By the time we come upon Burke again in 1988’s Whose Justice? Which Rationality?,  he has become “an agent of positive harm” (353). MacIntyre argues that Burke’s writing “provided simultaneously a defense of the established order which appealed only to values already acknowledged within the exchanges of benefits and satisfactions which partially constituted that order as well as an attack upon any appeal to theoretically grounded principles purporting to have an authority independent of that conferred from within” (217).

This last bit is actually a very serious charge. Its context is a comparison between the English and Scottish cultures of the 1700s. Burke’s a-rational traditionalism simultaneously sums up the desires of the more Whiggish aristocracy and the other emerging moneyed classes and, if taken seriously, makes it impossible to protest on the grounds of any transcendent value. The Calvinist Scots, on the other hand, could make such protests easily: God’s commands transcended the authority of the state, so they only had to open their Bibles. MacIntyre makes the charge sting even more by noting that Burke, as an Irishman, had to create himself as a member of the English landed class in order to defend the English system.

This summer I read through much of Burke’s Reflections on the French Revolution, and I found it hard to believe that Burke wasn’t aware of his own rhetorical excesses. He must have known that he was creating a history of England more than he was recounting one.
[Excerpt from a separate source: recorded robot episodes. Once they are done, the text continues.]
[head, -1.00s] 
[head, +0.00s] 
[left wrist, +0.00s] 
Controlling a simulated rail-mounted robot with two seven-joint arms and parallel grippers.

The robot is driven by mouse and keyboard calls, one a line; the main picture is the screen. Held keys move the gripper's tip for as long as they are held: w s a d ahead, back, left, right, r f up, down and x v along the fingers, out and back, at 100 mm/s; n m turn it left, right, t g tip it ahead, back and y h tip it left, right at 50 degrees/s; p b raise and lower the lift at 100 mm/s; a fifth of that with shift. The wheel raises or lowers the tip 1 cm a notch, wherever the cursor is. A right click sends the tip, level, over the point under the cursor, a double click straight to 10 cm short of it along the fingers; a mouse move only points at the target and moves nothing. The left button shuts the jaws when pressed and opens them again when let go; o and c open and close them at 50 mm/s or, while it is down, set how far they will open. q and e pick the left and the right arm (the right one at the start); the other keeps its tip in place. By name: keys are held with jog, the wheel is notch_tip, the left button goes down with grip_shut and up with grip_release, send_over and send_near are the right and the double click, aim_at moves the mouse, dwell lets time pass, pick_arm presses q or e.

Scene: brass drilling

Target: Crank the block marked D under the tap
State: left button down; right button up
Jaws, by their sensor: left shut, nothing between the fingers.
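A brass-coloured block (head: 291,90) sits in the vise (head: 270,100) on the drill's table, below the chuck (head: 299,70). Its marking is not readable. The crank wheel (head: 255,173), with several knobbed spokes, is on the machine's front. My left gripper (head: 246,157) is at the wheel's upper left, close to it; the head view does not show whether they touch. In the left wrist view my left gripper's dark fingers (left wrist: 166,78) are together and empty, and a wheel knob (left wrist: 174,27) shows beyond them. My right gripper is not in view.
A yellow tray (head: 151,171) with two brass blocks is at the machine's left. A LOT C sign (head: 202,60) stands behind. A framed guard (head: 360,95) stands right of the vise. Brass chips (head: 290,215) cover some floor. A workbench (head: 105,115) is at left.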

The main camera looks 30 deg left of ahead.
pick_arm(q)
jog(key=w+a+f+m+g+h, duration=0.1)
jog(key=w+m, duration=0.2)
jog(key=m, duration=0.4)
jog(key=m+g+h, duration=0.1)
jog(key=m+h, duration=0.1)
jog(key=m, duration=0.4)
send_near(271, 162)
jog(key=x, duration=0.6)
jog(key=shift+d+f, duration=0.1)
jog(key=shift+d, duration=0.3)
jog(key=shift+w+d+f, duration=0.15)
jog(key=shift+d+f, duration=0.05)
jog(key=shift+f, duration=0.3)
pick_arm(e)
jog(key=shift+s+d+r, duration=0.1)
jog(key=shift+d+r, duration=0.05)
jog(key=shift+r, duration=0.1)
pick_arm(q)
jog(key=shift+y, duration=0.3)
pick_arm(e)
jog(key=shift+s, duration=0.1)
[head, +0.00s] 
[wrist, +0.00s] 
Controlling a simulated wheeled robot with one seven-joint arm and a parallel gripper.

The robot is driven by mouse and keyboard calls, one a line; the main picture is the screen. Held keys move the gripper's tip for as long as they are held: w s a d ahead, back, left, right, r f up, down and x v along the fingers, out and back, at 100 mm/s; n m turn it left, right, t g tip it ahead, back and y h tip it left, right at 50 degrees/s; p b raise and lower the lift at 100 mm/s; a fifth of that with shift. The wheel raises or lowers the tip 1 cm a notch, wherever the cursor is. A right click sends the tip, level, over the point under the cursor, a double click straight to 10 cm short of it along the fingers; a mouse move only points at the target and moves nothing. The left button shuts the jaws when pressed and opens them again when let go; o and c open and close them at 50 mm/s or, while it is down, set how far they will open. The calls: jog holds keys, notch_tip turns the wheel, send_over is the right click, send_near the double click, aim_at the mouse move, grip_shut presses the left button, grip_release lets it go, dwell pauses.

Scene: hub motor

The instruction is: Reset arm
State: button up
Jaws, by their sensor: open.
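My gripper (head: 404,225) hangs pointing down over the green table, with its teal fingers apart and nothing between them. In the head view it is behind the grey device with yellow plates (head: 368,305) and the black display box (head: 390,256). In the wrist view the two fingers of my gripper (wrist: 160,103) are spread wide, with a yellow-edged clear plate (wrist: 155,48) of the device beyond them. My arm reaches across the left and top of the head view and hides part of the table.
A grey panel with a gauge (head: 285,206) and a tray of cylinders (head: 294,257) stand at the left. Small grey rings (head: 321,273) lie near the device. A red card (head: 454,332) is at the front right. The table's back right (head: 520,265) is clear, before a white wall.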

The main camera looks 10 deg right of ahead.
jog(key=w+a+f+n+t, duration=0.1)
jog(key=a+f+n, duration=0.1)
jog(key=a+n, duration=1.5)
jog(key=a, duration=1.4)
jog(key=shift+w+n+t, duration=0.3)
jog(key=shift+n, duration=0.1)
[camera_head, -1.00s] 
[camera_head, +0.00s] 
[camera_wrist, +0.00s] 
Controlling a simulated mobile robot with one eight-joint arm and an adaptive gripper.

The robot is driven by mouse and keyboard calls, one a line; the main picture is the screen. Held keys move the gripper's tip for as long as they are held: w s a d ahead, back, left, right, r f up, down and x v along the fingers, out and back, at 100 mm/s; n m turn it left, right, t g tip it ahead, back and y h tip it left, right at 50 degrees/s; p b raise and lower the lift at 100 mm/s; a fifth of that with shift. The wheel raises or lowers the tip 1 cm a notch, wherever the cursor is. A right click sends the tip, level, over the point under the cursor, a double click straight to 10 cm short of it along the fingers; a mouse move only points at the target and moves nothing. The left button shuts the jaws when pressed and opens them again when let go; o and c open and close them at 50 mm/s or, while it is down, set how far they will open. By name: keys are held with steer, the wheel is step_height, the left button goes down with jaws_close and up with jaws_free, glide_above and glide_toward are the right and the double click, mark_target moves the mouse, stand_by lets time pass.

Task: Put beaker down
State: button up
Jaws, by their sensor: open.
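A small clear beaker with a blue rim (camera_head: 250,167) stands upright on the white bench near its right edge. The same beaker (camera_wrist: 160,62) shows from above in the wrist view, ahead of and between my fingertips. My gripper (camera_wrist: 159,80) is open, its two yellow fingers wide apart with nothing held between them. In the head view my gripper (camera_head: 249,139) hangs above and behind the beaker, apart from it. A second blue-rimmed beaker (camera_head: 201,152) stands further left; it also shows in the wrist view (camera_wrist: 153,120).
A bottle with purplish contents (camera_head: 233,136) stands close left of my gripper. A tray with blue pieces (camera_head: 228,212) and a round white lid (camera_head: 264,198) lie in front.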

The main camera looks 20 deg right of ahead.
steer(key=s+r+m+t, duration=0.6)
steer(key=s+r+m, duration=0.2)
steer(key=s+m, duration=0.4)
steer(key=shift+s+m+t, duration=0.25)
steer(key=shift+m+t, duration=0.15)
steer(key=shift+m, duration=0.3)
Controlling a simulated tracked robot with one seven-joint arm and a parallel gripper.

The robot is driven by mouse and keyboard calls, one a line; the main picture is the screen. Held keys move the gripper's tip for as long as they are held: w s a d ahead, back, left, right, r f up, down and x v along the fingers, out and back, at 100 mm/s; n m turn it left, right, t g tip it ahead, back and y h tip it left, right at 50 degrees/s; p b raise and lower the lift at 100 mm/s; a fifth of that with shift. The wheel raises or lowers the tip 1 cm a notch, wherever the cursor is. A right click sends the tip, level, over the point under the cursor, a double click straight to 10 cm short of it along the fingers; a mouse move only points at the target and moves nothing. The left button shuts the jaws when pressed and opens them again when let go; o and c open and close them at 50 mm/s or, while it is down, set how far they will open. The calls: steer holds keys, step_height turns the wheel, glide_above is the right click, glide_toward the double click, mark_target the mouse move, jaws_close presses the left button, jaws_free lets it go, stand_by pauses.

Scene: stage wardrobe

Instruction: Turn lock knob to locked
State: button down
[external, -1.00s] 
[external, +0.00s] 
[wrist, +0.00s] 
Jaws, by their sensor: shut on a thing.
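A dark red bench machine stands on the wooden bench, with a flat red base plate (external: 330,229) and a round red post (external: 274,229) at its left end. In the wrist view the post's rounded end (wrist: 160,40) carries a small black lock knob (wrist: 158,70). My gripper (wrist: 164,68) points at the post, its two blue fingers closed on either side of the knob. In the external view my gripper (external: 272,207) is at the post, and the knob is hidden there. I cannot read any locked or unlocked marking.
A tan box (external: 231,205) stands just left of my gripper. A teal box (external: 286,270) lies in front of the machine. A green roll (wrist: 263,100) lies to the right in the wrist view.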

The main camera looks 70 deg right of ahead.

But perhaps Englishmen of his time could convince themselves that their history was not filled with strife, violence, and power grabs but rather with prudent statesmanship.

At any rate, if MacIntyre is correct about Burkean conservatives, then we should expect to see them having difficulty with justice claims that are not somehow rooted in the status quo. And at the risk of dredging up painful history, this is exactly what we see in the early responses of various traditionalist conservatives to the Civil Rights movement. I do believe that many of these conservatives (Buckley, Kirk) sincerely regretted the positions they took in the fifties. The point is not to vilify, but to remind those of us who keep a foot in the traditionalist camp to consider our blind spots.

I find MacIntyre’s traditionalism to be much more compelling than that of the various modern Burkeans. For someone like Russell Kirk, there is at the outset a list of The Permanent Things that we must find ways to uphold or defend. There seems to be a gap between the defense of these ideals and the exploration of them. For MacIntyre, the process of creating the list is also a process of defending it and exploring it. To put it differently, MacIntyre believes that a conception of the Good is necessary for rational behavior, but that we can’t specify that conception by participating in rational processes. It seems circular, doesn’t it? It’s not actually that bad: if we are reasoning well, we gain a little bit each time through the loop. And when an Aristotle or an Aquinas comes along, the rest of us get to take a leap.